The art of weaning
With the hustle of the yearling season behind them, the team at Three Bridges Thoroughbreds in Victoria’s north-east look forward to some peace and quiet come weaning season.
The Liston family’s Eddington property is picturesque at the best of times, but when foals are in for weaning it is downright serene; keeping a foal content and happy is critical to the success of the weaning process.
“They are leaving the safety blanket of their mother and it can be a traumatic experience for them,” said Toby Liston.
“We do everything we can to make the environment as calm as possible, the calmer and happier they are the stronger they come through the process.”
Naturally speaking, foals are weaned from their mother when they can no longer receive the required nutritional requirements from the mare’s milk and need to take on hard feed like grasses and grains to make up their diet.
“We don’t start before five months. Our nutritionist is happy any time after four months, because at that stage the mare’s milk loses that immunity-boosting element, and the colostrum begins to lose its potency,” said Liston.
“Everything we do on our farm is done as naturally as possible. Weaning them is the first major human intervention for a foal, so we let their natural system tell us when they are ready to start.”
Three Bridges will wean 55 foals this season and each foal’s readiness is assessed individually, from their size and weight and general health to observations of their curious wanderings away from their mum in the paddock as cautious confidence grows.
But the process of engaging independence begins much earlier in the life cycle.
“Pauline (Liston family matriarch) introduces herself to the foals in their first ten days of life. She gently teaches them to accept a bum rope and light lead so that they begin to know that humans are nice,” Liston explained.
“It's a very light and gentle education, but it does wonders for them. Whether you are growing out sheep, cattle or thoroughbred horses, the weaning process is key for their development. The easier that process for the animal, the better their life will be – good weaning sets a young racehorse up for the rest of their life.”
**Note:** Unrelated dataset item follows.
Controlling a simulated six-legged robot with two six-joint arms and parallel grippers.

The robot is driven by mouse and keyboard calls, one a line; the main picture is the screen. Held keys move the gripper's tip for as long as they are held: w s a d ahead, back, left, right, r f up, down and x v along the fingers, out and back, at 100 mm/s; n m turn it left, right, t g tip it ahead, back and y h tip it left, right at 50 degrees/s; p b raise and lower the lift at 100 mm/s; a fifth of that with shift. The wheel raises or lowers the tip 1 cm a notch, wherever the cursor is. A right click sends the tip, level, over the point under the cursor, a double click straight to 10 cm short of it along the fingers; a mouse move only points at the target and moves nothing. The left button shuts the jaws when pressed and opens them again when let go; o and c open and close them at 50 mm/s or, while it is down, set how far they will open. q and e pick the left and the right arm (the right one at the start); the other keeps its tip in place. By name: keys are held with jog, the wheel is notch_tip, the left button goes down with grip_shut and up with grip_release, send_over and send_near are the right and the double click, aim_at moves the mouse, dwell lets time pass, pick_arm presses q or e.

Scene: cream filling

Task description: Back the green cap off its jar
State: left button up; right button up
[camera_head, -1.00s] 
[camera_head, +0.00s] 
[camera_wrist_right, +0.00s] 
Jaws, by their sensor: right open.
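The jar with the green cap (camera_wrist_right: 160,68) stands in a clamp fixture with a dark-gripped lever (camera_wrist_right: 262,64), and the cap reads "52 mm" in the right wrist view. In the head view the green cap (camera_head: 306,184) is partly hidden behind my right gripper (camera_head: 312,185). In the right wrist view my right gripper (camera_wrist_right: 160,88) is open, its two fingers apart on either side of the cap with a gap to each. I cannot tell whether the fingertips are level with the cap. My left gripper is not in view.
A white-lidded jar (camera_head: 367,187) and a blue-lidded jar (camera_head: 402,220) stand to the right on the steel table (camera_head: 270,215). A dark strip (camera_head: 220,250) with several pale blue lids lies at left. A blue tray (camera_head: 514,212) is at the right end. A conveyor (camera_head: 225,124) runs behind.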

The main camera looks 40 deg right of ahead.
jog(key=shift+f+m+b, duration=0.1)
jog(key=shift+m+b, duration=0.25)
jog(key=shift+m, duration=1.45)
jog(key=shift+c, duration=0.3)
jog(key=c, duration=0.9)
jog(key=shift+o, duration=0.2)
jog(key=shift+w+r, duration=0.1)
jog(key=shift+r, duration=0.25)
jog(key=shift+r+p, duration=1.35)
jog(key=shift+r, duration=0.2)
The weaning process at Three Bridges takes around ten days in total. Foals enter the stable barn in groups of nine plus an older nanny, and they are kept in the same groups that they grew up with in the paddocks on the farm.
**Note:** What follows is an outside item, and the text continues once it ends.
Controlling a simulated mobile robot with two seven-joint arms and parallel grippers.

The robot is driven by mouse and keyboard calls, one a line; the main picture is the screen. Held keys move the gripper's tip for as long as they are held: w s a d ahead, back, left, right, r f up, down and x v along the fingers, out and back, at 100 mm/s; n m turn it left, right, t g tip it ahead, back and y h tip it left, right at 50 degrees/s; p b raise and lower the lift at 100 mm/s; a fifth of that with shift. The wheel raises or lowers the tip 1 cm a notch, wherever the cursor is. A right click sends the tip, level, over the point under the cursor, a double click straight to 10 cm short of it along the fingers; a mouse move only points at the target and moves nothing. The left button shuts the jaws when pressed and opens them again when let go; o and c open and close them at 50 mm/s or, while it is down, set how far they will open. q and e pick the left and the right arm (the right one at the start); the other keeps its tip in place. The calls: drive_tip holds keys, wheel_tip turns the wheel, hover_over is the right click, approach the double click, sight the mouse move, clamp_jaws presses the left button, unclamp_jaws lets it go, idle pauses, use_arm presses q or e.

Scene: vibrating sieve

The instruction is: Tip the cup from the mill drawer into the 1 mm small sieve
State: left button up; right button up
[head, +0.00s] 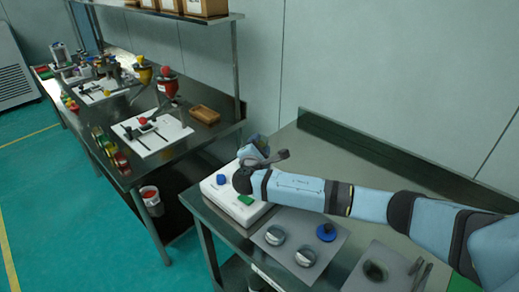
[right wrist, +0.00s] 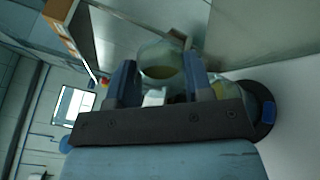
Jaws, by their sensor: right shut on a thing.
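My right gripper (head: 262,148) is over the white machine (head: 214,191) at the left end of the near bench. In the right wrist view my right gripper (right wrist: 155,85) is shut on a clear cup (right wrist: 160,56). The cup shows yellowish-brown matter inside and looks tilted in that picture. In the head view the cup is small and mostly hidden by the gripper. A dark round rim with a blue part (right wrist: 267,112) lies at the right of the wrist view; I cannot tell whether it is the 1 mm small sieve. My left gripper is out of view.
Two round metal-looking pieces (head: 276,234) and a blue round piece (head: 326,232) lie on a grey mat. A dark round item (head: 375,270) lies on another sheet nearer me. A wooden tray (head: 204,114) and a white board (head: 150,132) are on the far bench.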

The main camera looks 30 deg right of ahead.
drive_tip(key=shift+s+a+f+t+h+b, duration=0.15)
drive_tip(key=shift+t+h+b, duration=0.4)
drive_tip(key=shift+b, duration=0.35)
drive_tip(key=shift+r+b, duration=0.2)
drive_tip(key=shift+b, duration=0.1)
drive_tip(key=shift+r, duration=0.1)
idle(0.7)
“It’s like they go from mother’s group to kinder. We keep them with their mates so they have that added layer of comfort around them,” said Liston.
“We spend time walking them out and away from their mum and they learn that it’s okay to be away from her. We introduce them to the barn and their own box in the stable, they can see their mates and they can see the nanny. They call out for mum for a day or so, but soon they settle down. We walk them twice a day in those first few days so they are out and active and their minds are occupied.”
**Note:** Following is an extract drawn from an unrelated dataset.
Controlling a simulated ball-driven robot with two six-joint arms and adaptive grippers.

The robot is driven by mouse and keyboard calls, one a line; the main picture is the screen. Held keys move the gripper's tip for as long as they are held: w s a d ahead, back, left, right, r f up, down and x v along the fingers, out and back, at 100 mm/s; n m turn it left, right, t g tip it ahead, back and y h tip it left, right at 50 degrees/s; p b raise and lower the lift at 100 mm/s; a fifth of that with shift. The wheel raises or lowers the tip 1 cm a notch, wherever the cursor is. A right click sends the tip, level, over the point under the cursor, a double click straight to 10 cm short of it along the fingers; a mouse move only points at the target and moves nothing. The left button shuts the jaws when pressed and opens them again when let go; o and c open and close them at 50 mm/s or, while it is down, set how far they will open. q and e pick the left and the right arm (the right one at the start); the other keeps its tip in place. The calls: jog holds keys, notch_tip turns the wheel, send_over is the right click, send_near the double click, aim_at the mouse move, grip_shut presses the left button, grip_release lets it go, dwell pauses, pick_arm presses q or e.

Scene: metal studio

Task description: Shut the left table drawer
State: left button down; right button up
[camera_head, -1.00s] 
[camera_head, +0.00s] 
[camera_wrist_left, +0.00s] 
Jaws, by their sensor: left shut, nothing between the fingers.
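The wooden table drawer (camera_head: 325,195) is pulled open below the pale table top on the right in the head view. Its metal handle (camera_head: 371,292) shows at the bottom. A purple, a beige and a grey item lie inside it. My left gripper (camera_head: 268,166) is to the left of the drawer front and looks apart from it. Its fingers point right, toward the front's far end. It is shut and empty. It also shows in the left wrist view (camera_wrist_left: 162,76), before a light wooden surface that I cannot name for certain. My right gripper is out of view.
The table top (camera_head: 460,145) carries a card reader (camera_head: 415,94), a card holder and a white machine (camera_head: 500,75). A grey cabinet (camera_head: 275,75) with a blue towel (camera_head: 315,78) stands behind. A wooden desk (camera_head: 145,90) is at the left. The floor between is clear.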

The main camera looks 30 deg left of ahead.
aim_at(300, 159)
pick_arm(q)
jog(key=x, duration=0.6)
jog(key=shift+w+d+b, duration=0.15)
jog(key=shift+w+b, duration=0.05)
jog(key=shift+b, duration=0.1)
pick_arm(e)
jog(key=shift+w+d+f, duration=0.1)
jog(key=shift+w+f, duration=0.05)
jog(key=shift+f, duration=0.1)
The bonds of trust that are nurtured between staff and foals is crucial as the young horses are exposed to different stimuli, but humans are not there to kiss and cuddle. It is a working relationship and one that should be fostered with mutual care and respect.
“We are breeding horses to go on and have a racing career where they will interact with people every day, so it’s so important that they know people are there to help them and to guide them.”
“They need to follow our lead and direction but because they trust us, not because they are scared. That trust is built when we wean them.”
It is a process not dissimilar to kindergarten for human relevance. Lessons are short and are taught more often in two to five minute sessions, where the foals are trained to accept different pieces of gear like head collars and leads, or different experiences like the wash bay for a shampoo and clean.
Lessons end on a positive note to reinforce the desired outcome.
“You stop when they do it well, and you give them a pat and some kind words, you reward that behaviour and outcome that you want. There’s a lot of patience involved, but if you don’t overload them, they learn quickly,” said Liston.
The addition of a nutritionist consultant has helped create a diet that makes the transition from mare’s milk to hard feed easier on young tummies. How each horse is coping is reflected in its feed bin – a healthy appetite means a happy horse.
“The mentally strong ones always eat up on the first day and I love seeing that. A clean bin means they are happy and settled in, they’ve handled that initial stress,” said Liston.
“Our nutrition program is designed to give them the dietary requirements they need without giving them excess energy and we feed as much as we can from our own soil. We add a nutritional pellet or oats to top things off as needed,” said Liston.
After ten days, the newly independent foals are turned out to paddocks with their mates and a nanny for the first time ready to explore on their own. But they are never far from the watchful eyes of the Three Bridges team.
“You never stop watching them, or worrying about them, they’re like your kids in that way,” he said.
“If you treat your kids well and bring them up right, chances are they will reward you later in life. We want the same for our horses.”